Put a 20cm nonstick crepe pan (or frying pan) on a medium heat and, when hot, brush the surface with a little butter. As soon as it sizzles, pour 60ml batter into the centre of the pan and swirl it around into a thin, even layer. Cook for 30 seconds, until lightly golden brown, then flip and cook it for 20 to 30 seconds on the other side. Transfer to a plate and repeat with the remaining crepe batter. Keep the remaining tablespoon or so of melted butter to one side.

Using a small, sharp knife, cut the tops and tails off the lemons, then cut off the skin and pith, working down the fruit’s natural curves. Place a sieve over a small bowl. Working over the bowl, slice in between each membrane to release the lemon segments into the sieve. Squeeze whatever is left of the lemons into the same bowl, to get an extra tablespoon of juice. Put the segments into a separate small bowl.

Put the caster sugar in a small saucepan on a medium-high heat and cook, swirling the pan gently, until it melts and turns to an amber caramel. Take off the heat, add the lemon juice – careful: it will splutter! – a tablespoon of water, a pinch of salt and the thyme sprigs, and whisk until smooth and melted. Add half a teaspoon of the vanilla, then pour the mix over the lemon segments and stir to combine. Heat the grill to its highest setting. In a medium bowl, combine the remaining teaspoon of vanilla with the mascarpone, double cream and 50g lemon curd and stir until smooth, then spread out over the base of a round shallow 26cm baking dish.

Spread a tablespoon of the remaining lemon curd over one of the crepes, then fold it in half, and then in half again, so you have a triangle.
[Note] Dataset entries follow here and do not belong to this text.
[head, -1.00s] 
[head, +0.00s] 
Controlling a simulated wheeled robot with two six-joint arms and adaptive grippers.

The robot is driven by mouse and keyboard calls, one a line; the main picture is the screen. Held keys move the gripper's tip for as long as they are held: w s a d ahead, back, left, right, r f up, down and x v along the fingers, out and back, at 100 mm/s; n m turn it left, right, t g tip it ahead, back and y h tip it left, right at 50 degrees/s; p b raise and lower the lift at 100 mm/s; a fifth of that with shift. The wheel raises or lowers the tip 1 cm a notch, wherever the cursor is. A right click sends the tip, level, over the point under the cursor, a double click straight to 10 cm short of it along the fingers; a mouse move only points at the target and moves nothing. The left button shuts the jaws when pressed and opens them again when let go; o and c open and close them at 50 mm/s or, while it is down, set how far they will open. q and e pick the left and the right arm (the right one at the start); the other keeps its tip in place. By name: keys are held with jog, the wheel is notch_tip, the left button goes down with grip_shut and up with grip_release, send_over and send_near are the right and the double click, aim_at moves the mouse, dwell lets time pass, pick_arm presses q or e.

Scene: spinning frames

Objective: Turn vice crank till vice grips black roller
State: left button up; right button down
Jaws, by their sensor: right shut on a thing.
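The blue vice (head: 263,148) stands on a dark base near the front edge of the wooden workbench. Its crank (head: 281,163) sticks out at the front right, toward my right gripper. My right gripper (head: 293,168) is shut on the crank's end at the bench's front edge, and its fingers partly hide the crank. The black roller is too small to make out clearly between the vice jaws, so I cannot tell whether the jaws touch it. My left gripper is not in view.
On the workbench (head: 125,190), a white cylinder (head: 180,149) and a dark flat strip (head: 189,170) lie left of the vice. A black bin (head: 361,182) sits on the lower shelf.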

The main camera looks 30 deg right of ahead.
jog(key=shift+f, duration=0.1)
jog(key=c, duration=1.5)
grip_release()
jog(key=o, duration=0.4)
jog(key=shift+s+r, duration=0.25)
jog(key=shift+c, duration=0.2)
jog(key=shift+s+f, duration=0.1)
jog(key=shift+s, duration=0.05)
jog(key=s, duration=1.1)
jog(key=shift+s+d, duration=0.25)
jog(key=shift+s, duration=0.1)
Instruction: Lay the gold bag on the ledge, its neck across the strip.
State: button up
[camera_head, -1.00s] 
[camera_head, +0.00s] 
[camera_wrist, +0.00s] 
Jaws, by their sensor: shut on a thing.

Repeat with the remaining curd and three crepes, then arrange them on top of the mascarpone cream. Brush with the reserved melted butter and sift the icing sugar over the top. Grill for four to five minutes, until golden and are starting to catch a little around the edges, then remove. Drizzle with some of the lemon thyme syrup, scatter over the hazelnuts and serve hot with extra syrup alongside.